■ To do ■
Track down every line below that holds "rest" and copy it.
++++ Material provided
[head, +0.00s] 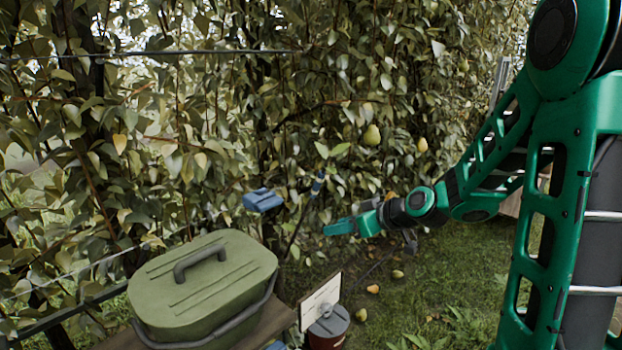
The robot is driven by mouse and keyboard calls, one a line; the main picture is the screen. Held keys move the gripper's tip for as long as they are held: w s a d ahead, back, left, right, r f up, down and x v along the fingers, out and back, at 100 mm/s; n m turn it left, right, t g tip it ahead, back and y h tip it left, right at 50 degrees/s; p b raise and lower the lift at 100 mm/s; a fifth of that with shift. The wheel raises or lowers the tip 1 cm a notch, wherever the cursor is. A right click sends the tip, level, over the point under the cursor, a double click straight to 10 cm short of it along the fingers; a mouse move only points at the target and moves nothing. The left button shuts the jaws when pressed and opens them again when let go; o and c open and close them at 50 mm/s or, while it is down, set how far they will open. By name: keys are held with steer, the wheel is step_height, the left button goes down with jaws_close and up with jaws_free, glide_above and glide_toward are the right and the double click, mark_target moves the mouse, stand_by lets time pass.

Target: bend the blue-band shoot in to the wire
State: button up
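The shoot with the blue band (317,184) stands out in front of the leafy hedge, near the middle of the head view. It leans up and to the right, with a few bright green leaves at its top. A dark wire (200,52) runs across the foliage at the upper left. The shoot is apart from this wire and well below it. My gripper (334,228) is just right of and a little below the blue band, pointing left. Its green fingers show side-on, so I cannot tell whether they are open. I see no shoot held in them.
A blue clip-like object (262,200) is left of the shoot, before the leaves. A green lidded box (205,280) stands at the lower left on a wooden board. Pears hang right; several lie on the grass.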

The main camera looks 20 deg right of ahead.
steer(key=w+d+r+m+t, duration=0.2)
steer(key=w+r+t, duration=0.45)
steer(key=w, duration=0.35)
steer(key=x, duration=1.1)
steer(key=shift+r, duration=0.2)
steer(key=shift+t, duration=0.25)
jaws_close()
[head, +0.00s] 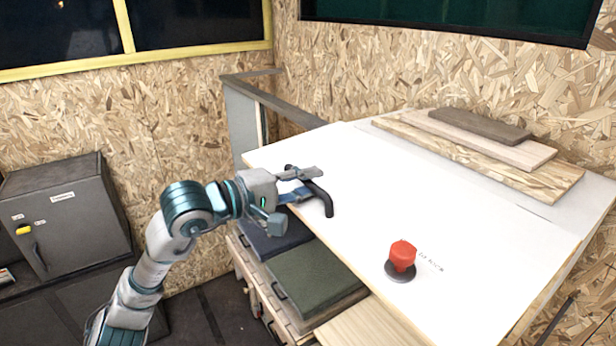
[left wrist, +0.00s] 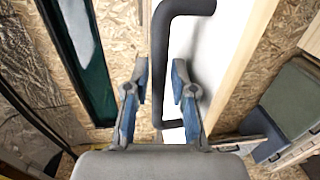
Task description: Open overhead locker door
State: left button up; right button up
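A white panel (head: 365,185) with a black bar handle (head: 322,200) near its left end is in the head view; I take it to be the locker door. My left gripper (head: 303,184) is at this handle. In the left wrist view, the two blue-grey fingers of my left gripper (left wrist: 160,68) stand apart. The dark handle (left wrist: 159,80) runs between or just beyond them, with clear gaps, against the white face (left wrist: 205,50). I cannot tell how deep it sits between the fingers. My right gripper is in neither view.
A red knob (head: 402,256) on a dark round base is on the white panel. Several boards (head: 480,150) lie at its back. Dark and green cases (head: 312,277) are below its left edge. A grey cabinet (head: 65,217) stands at left. Chipboard walls close the back.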

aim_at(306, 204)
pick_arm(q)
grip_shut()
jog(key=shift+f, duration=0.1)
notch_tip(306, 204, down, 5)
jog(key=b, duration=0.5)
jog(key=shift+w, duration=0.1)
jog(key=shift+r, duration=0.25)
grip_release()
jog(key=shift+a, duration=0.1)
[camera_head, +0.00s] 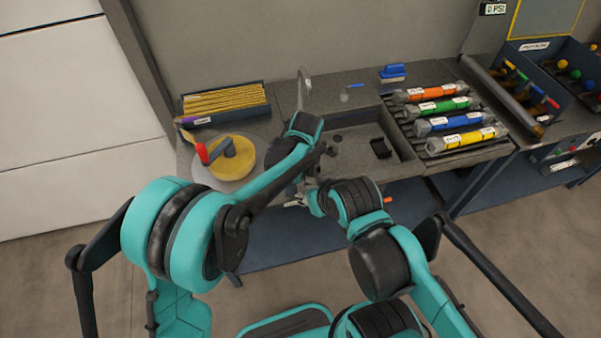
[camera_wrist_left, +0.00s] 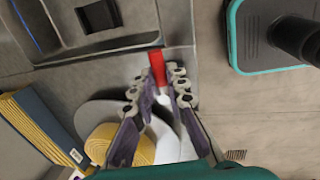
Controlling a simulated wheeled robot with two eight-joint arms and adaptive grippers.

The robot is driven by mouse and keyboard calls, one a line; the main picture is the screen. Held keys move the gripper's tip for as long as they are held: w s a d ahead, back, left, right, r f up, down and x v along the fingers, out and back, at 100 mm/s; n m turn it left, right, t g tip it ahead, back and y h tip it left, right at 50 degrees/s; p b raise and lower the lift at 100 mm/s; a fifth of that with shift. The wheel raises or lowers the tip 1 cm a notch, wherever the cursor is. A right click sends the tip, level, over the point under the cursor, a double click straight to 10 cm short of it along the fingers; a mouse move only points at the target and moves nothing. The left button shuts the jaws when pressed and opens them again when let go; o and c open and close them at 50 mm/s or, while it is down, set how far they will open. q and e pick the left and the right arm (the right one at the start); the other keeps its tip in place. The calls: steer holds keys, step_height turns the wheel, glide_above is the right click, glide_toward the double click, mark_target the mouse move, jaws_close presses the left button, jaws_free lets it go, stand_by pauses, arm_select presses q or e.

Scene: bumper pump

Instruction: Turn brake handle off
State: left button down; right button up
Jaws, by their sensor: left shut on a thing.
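A red-tipped handle (camera_wrist_left: 157,66) shows in the left wrist view between the fingers of my left gripper (camera_wrist_left: 161,88). The fingers are closed on its pale part below the red grip. In the head view my left forearm hides this gripper. My right gripper (camera_head: 297,201) is near the bench's front edge. It is small and partly covered, so its jaws are unclear.
A box of yellow rods (camera_head: 226,101) stands at the back left. A recessed tray with a black part (camera_head: 380,148) lies right of my left wrist. Several coloured cylinders (camera_head: 455,120) lie in a rack farther right.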

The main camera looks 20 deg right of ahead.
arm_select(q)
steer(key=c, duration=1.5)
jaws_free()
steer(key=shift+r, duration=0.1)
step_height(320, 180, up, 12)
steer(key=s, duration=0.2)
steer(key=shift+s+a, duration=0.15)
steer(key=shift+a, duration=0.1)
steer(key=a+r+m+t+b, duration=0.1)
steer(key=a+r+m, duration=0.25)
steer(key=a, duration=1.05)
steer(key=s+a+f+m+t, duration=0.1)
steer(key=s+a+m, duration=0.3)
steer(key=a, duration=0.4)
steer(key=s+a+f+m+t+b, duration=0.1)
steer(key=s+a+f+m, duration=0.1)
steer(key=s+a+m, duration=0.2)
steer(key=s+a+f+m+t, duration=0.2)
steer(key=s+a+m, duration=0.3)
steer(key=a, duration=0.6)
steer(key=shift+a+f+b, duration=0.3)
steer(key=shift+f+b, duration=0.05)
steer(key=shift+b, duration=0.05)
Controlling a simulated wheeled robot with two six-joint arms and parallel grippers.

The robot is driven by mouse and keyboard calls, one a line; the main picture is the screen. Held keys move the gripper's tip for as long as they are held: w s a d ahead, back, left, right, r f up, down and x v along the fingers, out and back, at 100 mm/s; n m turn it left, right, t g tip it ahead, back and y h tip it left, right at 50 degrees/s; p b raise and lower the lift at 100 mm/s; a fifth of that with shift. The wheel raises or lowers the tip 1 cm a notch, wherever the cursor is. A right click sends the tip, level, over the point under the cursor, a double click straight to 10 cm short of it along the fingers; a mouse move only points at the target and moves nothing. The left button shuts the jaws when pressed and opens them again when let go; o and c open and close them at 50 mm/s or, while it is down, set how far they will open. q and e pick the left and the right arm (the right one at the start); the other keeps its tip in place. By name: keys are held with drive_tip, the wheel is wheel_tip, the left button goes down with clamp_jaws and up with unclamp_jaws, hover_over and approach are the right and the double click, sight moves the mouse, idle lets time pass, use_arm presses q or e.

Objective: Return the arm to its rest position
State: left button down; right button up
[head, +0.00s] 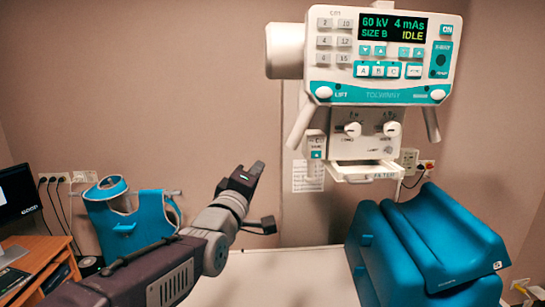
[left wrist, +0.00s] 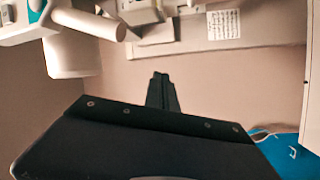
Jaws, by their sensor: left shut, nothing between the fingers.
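My left arm comes in from the lower left in the head view. Its dark gripper (head: 256,170) is raised over the pale table, pointing up and to the right. The gripper is shut and holds nothing. In the left wrist view the closed fingers (left wrist: 161,92) stand together in front of the wall. The gripper is apart from the x-ray unit (head: 380,60), which hangs higher and to the right. My right gripper is not in view.
Blue padded cushions (head: 425,245) stand on the right of the pale table (head: 285,275). A blue apron (head: 125,222) hangs at the left wall. A wooden desk (head: 38,258) with a monitor (head: 17,205) is at the far left. The table's middle is clear.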

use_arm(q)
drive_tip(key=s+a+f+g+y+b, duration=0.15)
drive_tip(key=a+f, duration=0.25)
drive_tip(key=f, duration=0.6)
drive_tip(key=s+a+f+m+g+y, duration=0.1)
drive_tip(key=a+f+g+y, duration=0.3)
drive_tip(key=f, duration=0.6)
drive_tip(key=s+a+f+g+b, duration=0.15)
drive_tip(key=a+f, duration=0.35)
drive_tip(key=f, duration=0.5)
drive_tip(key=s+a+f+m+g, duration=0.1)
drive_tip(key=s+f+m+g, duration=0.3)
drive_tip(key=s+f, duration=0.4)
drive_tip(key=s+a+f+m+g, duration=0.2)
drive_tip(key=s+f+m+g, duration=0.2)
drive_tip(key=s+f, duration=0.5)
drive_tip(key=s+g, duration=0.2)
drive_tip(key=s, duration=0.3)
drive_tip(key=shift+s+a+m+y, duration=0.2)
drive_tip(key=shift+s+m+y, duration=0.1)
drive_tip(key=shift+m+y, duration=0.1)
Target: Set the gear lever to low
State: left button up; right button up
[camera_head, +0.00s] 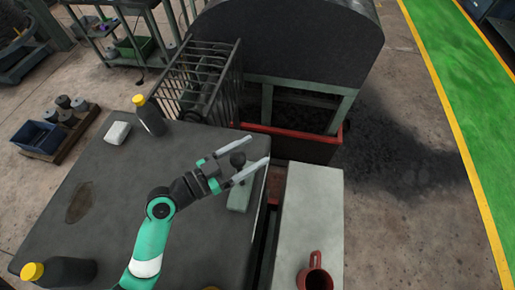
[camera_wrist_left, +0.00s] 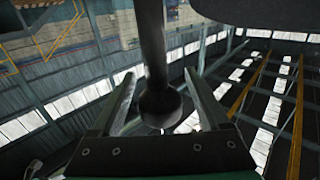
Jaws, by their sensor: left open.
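The gear lever shows as a dark round knob (camera_head: 237,159) above a grey-green box (camera_head: 239,196) at the right edge of the dark table. My left gripper (camera_head: 259,150) is open, with its two pale fingers pointing right and the knob between them. In the left wrist view the lever's dark rod and ball knob (camera_wrist_left: 160,105) stand between the spread fingers of the gripper (camera_wrist_left: 159,74). A gap shows on both sides of the knob. The lever's foot and any position marks cannot be made out. My right gripper is not in view.
A yellow-capped bottle (camera_head: 150,117) and a white block (camera_head: 117,133) stand on the dark table (camera_head: 110,215). A second yellow-capped bottle (camera_head: 62,272) is at front left. A barred cage (camera_head: 200,80) rises behind.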

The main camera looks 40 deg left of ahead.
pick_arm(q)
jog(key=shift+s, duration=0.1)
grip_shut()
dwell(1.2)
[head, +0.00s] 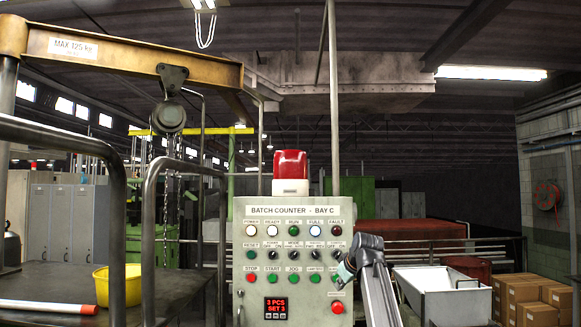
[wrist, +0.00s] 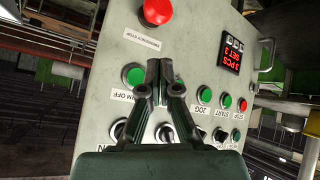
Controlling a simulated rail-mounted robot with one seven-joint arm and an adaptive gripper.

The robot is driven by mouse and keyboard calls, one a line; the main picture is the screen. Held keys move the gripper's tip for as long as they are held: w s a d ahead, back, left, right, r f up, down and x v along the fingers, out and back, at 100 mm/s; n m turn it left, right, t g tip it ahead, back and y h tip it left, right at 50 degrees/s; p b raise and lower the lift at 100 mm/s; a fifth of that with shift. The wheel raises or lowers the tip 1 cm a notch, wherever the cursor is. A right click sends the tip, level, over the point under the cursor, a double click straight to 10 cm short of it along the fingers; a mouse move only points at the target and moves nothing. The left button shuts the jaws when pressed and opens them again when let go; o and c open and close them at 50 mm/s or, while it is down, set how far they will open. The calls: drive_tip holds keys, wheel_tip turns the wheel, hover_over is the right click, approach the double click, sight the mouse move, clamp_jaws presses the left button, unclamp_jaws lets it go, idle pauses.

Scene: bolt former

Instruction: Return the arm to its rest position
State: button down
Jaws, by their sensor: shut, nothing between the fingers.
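My gripper (head: 344,273) is at the right edge of the grey control panel (head: 257,218) in the head view, with my arm reaching up from below on the right. In the wrist view my gripper (wrist: 159,68) has its fingertips together with nothing between them. They appear in front of the panel face, close to a green button (wrist: 132,76) and below the red emergency stop (wrist: 158,12). I cannot tell whether they touch the panel. The red display (head: 276,307) reads "3 PCS SET 3" in the head view.
A red beacon (head: 290,165) stands on the panel top. A white bin (head: 448,291) and cardboard boxes (head: 533,293) are at the right. Metal rails (head: 154,225), a workbench with a yellow bucket (head: 118,287), and an overhead hoist beam (head: 130,53) are at the left.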

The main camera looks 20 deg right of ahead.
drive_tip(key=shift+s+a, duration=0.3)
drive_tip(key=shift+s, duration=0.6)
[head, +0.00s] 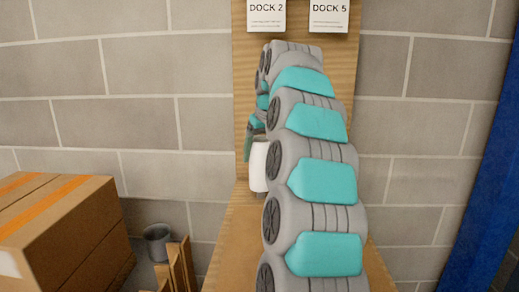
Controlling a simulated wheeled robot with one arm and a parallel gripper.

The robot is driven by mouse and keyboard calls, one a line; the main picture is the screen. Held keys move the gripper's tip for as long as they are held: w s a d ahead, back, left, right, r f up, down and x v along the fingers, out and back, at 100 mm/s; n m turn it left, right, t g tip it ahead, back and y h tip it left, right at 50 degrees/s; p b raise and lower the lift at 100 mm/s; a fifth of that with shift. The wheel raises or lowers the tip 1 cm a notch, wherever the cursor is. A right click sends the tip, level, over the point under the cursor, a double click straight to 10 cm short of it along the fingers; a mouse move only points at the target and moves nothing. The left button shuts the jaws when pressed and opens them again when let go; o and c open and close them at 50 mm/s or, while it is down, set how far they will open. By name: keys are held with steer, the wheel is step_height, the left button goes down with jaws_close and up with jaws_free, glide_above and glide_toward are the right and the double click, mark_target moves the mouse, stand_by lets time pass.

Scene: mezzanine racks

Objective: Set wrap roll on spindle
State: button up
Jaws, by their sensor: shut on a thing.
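My arm reaches away over a wooden bench and covers most of the middle of the head view. My gripper (252,135) shows only in part at the left side of the arm, in front of the wooden back board. Just below it is a white wrap roll (259,166), its right side hidden by my arm. The gripper is shut on the roll; its fingertips are hidden. No spindle can be made out; the area behind my arm is hidden.
The wooden back board (242,70) carries DOCK 2 (266,14) and DOCK 5 (329,14) signs. A cardboard box (60,225), a grey cup (157,242) and wooden slats (180,268) are at lower left. A blue upright (487,170) stands at right.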

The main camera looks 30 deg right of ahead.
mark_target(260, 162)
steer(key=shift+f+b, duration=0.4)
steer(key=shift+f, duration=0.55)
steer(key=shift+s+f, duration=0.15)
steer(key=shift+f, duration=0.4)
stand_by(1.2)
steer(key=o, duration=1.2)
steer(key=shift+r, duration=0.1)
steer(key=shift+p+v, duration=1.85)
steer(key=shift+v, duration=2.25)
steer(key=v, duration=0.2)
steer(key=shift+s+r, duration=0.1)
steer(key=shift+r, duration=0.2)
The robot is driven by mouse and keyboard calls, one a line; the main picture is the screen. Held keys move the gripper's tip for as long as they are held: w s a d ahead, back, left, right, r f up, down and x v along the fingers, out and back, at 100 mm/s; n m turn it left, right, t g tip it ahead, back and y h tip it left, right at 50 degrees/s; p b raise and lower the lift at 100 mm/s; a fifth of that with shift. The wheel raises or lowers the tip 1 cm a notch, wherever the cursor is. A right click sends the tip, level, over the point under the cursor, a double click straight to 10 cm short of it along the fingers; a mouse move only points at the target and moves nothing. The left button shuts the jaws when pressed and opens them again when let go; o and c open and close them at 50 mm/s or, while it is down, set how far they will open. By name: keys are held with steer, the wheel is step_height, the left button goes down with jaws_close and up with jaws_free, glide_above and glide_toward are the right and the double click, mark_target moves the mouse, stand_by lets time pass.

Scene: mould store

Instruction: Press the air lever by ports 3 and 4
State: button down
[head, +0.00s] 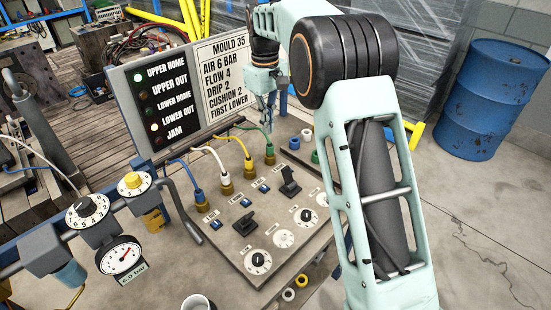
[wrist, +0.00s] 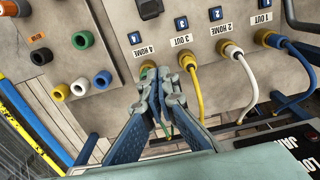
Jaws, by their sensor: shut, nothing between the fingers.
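The panel (head: 215,235) carries two black levers. The lever by ports 3 and 4 (head: 290,184) stands on the right side, and part of it shows at the top edge of the wrist view (wrist: 149,8). The other lever (head: 245,221) is lower left. Port 3 (head: 250,166) has a yellow hose, and port 4 (head: 270,156) has a green one. My gripper (wrist: 168,78) is shut and empty. In the wrist view it covers much of port 4 and the green hose; contact cannot be told. The lever is apart from the fingertips.
Blue (head: 181,173) and white (head: 212,157) hoses run to ports 1 and 2. The sign board (head: 168,90) behind shows UPPER HOME and LOWER OUT lit. A gauge (head: 121,257) labelled 6.0 bar stands at left. Loose coloured rings (wrist: 82,40) sit beside the ports. Dials line the panel's front.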

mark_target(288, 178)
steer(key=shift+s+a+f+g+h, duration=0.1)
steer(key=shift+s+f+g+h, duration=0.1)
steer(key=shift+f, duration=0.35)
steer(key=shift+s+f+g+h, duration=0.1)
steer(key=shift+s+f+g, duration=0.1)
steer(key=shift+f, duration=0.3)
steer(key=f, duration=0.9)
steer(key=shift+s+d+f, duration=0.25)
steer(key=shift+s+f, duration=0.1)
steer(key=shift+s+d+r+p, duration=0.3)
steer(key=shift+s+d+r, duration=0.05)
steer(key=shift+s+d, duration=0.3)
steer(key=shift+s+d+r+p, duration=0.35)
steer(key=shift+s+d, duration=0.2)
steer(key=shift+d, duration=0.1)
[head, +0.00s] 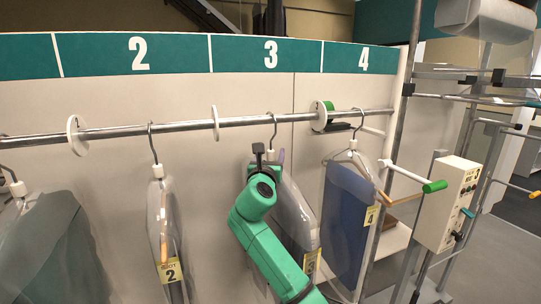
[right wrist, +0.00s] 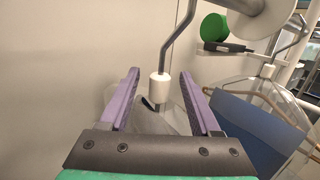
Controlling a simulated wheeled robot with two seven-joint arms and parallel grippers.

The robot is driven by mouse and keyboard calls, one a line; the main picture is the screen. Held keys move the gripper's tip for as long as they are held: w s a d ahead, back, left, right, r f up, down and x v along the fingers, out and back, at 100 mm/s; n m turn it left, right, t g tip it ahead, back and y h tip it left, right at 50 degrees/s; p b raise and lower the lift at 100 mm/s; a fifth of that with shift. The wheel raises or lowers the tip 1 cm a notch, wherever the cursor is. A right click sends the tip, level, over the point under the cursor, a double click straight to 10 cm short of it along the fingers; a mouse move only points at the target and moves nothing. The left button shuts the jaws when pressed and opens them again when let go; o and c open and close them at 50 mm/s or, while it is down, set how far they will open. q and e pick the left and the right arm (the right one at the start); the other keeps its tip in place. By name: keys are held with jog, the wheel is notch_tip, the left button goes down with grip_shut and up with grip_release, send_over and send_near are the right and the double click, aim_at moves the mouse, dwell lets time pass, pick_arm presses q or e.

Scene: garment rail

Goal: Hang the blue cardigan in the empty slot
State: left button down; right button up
++++++++
■ Result ■
Objective: Return the arm to its rest position
Instruction: Return the arm to its rest position

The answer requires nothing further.